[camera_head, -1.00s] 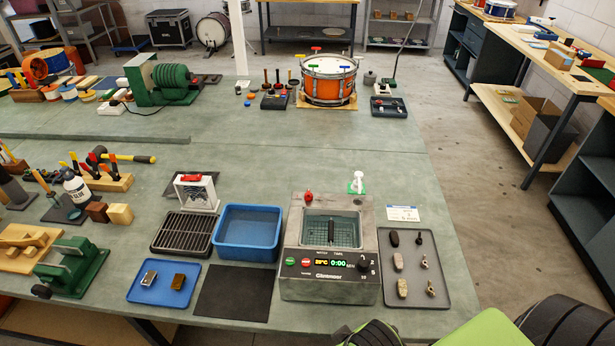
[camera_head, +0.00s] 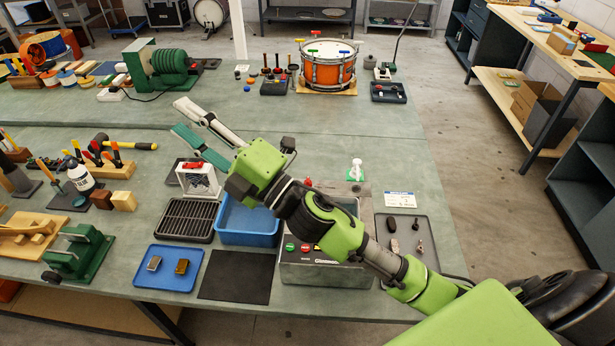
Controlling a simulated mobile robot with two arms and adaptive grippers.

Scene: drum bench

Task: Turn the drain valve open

§ **Task details**
Only those lines running from the one containing "Controlling a simulated" through the last line of the data above are to be copied, exactly, with both ends included.

§ **Task output**
Controlling a simulated mobile robot with two arms and adaptive grippers.

Scene: drum bench

Task: Turn the drain valve open

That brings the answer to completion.